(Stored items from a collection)
— Begin —
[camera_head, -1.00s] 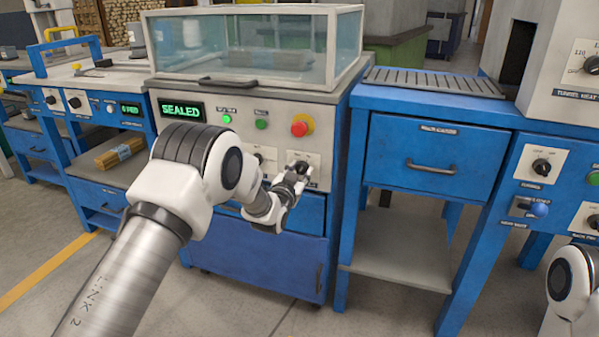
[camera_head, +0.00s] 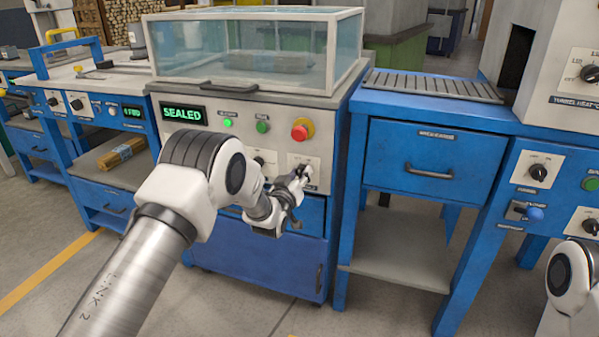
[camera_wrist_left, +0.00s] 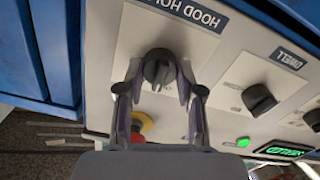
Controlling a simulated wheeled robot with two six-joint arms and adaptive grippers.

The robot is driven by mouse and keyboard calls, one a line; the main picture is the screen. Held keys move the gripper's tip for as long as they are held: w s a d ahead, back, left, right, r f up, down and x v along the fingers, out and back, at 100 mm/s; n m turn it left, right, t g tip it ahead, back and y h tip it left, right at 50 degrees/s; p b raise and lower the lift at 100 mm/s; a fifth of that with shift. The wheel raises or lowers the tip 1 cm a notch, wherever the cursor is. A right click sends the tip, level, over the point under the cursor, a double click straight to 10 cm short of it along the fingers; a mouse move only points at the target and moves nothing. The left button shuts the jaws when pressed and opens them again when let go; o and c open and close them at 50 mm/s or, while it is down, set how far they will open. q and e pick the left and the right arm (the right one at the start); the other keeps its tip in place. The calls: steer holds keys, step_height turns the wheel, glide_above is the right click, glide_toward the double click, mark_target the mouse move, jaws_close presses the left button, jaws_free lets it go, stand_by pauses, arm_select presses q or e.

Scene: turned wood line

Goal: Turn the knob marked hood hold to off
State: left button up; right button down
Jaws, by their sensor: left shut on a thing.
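The hood hold knob (camera_wrist_left: 159,68) is black, on a white plate (camera_wrist_left: 205,52) whose label reads upside down as "HOOD HO…" in the left wrist view. Its ridge runs roughly up and down there; the position marks are not legible. My left gripper (camera_wrist_left: 160,88) is shut on the knob, one finger on each side. In the head view my left gripper (camera_head: 300,176) reaches the front panel and mostly hides the knob, below the red stop button. My right gripper is not in view.
A second black knob, marked dwell (camera_wrist_left: 258,99), sits beside it. The red stop button (camera_head: 301,130) and green lamp (camera_head: 227,122) are above, with a display reading "SEALED" (camera_head: 182,112). A clear hood (camera_head: 255,45) tops the machine. A blue drawer (camera_head: 430,165) stands right.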

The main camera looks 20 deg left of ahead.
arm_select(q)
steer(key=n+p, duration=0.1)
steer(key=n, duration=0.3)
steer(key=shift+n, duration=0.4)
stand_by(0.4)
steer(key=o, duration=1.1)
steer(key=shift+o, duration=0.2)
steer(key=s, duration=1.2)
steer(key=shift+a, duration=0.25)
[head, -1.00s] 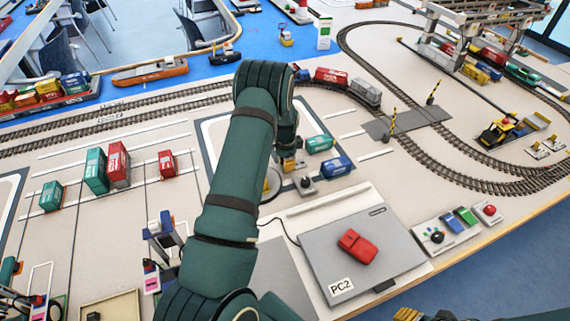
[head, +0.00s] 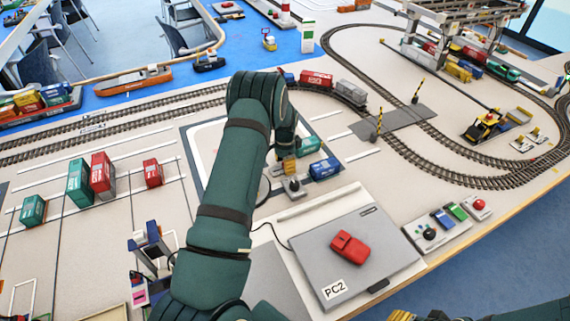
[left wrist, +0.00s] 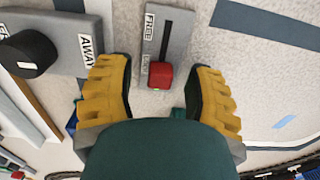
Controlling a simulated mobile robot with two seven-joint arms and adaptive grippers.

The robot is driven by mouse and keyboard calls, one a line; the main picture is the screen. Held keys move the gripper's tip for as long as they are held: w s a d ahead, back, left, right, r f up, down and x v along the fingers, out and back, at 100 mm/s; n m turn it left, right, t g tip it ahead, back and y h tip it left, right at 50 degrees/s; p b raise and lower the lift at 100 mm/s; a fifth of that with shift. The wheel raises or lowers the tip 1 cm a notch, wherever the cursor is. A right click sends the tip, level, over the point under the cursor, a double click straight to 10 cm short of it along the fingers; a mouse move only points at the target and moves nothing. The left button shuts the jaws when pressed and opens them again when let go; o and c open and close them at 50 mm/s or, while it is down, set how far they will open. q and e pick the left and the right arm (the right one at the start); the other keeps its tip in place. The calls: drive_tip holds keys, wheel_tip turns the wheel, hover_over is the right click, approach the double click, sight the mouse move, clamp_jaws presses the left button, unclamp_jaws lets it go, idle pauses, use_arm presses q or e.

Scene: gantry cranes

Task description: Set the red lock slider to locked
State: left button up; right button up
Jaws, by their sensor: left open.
— End —
Task objective: Your copy should match the records word for word, with the pictures removed.

The answer:
[camera_head, -1.00s] 
[camera_head, +0.00s] 
[camera_wrist_left, +0.00s] 
Controlling a simulated wheeled robot with two six-joint arms and adaptive grippers.

The robot is driven by mouse and keyboard calls, one a line; the main picture is the screen. Held keys move the gripper's tip for as long as they are held: w s a d ahead, back, left, right, r f up, down and x v along the fingers, out and back, at 100 mm/s; n m turn it left, right, t g tip it ahead, back and y h tip it left, right at 50 degrees/s; p b raise and lower the lift at 100 mm/s; a fifth of that with shift. The wheel raises or lowers the tip 1 cm a notch, wherever the cursor is. A right click sends the tip, level, over the point under the cursor, a double click straight to 10 cm short of it along the fingers; a mouse move only points at the target and moves nothing. The left button shuts the jaws when pressed and opens them again when let go; o and c open and close them at 50 mm/s or, while it is down, set how far they will open. q and e pick the left and the right arm (the right one at the start); the other keeps its tip in place. The calls: steer holds keys, step_height turns the wheel, glide_above is the right click, glide_toward the double click, mark_target the mouse move, jaws_close presses the left button, jaws_free lets it go, stand_by pauses, arm_select presses q or e.

Scene: turned wood line

Goal: Turn the knob marked hood hold to off
State: left button up; right button down
Jaws, by their sensor: left shut on a thing.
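The hood hold knob (camera_wrist_left: 159,68) is black, on a white plate (camera_wrist_left: 205,52) whose label reads upside down as "HOOD HO…" in the left wrist view. Its ridge runs roughly up and down there; the position marks are not legible. My left gripper (camera_wrist_left: 160,88) is shut on the knob, one finger on each side. In the head view my left gripper (camera_head: 300,176) reaches the front panel and mostly hides the knob, below the red stop button. My right gripper is not in view.
A second black knob, marked dwell (camera_wrist_left: 258,99), sits beside it. The red stop button (camera_head: 301,130) and green lamp (camera_head: 227,122) are above, with a display reading "SEALED" (camera_head: 182,112). A clear hood (camera_head: 255,45) tops the machine. A blue drawer (camera_head: 430,165) stands right.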

The main camera looks 20 deg left of ahead.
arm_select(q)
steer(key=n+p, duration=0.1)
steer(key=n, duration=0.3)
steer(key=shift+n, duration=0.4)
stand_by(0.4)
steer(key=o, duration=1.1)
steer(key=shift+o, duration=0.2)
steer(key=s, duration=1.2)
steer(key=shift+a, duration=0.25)
[head, -1.00s] 
[head, +0.00s] 
[left wrist, +0.00s] 
Controlling a simulated mobile robot with two seven-joint arms and adaptive grippers.

The robot is driven by mouse and keyboard calls, one a line; the main picture is the screen. Held keys move the gripper's tip for as long as they are held: w s a d ahead, back, left, right, r f up, down and x v along the fingers, out and back, at 100 mm/s; n m turn it left, right, t g tip it ahead, back and y h tip it left, right at 50 degrees/s; p b raise and lower the lift at 100 mm/s; a fifth of that with shift. The wheel raises or lowers the tip 1 cm a notch, wherever the cursor is. A right click sends the tip, level, over the point under the cursor, a double click straight to 10 cm short of it along the fingers; a mouse move only points at the target and moves nothing. The left button shuts the jaws when pressed and opens them again when let go; o and c open and close them at 50 mm/s or, while it is down, set how far they will open. q and e pick the left and the right arm (the right one at the start); the other keeps its tip in place. The calls: drive_tip holds keys, wheel_tip turns the wheel, hover_over is the right click, approach the double click, sight the mouse move, clamp_jaws presses the left button, unclamp_jaws lets it go, idle pauses, use_arm presses q or e.

Scene: gantry cranes

Task description: Set the red lock slider to locked
State: left button up; right button up
Jaws, by their sensor: left open.

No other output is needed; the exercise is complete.